◆ **Direction**
Give the material once more, word for word, without any images.

◆ ◆ ◆

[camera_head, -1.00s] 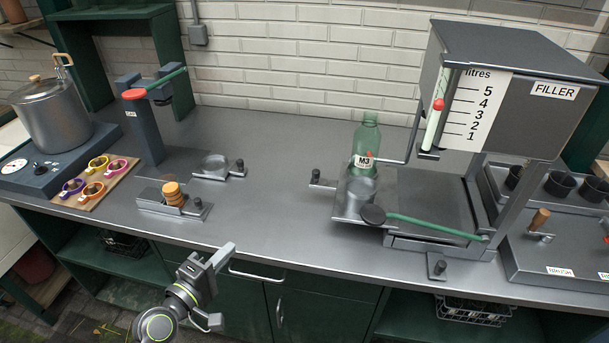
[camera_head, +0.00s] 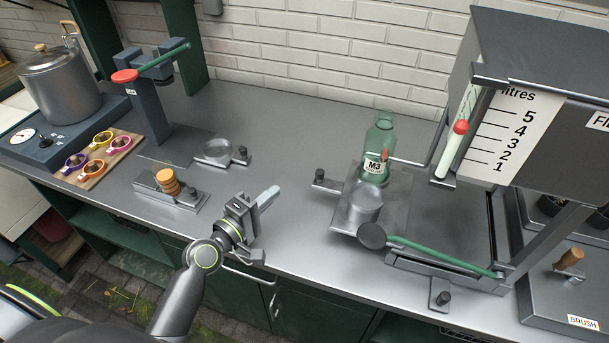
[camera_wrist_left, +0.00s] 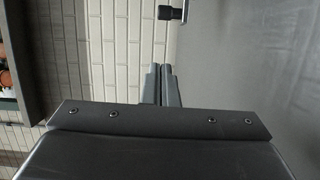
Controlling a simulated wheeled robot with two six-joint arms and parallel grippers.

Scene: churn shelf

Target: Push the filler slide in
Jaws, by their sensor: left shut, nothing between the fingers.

◆ ◆ ◆

◆ **Solution to this task**
[camera_head, -1.00s] 
[camera_head, +0.00s] 
[camera_wrist_left, +0.00s] 
Controlling a simulated wheeled robot with two six-joint arms and parallel grippers.

Scene: churn shelf

Target: Push the filler slide in
Jaws, by their sensor: left shut, nothing between the fingers.

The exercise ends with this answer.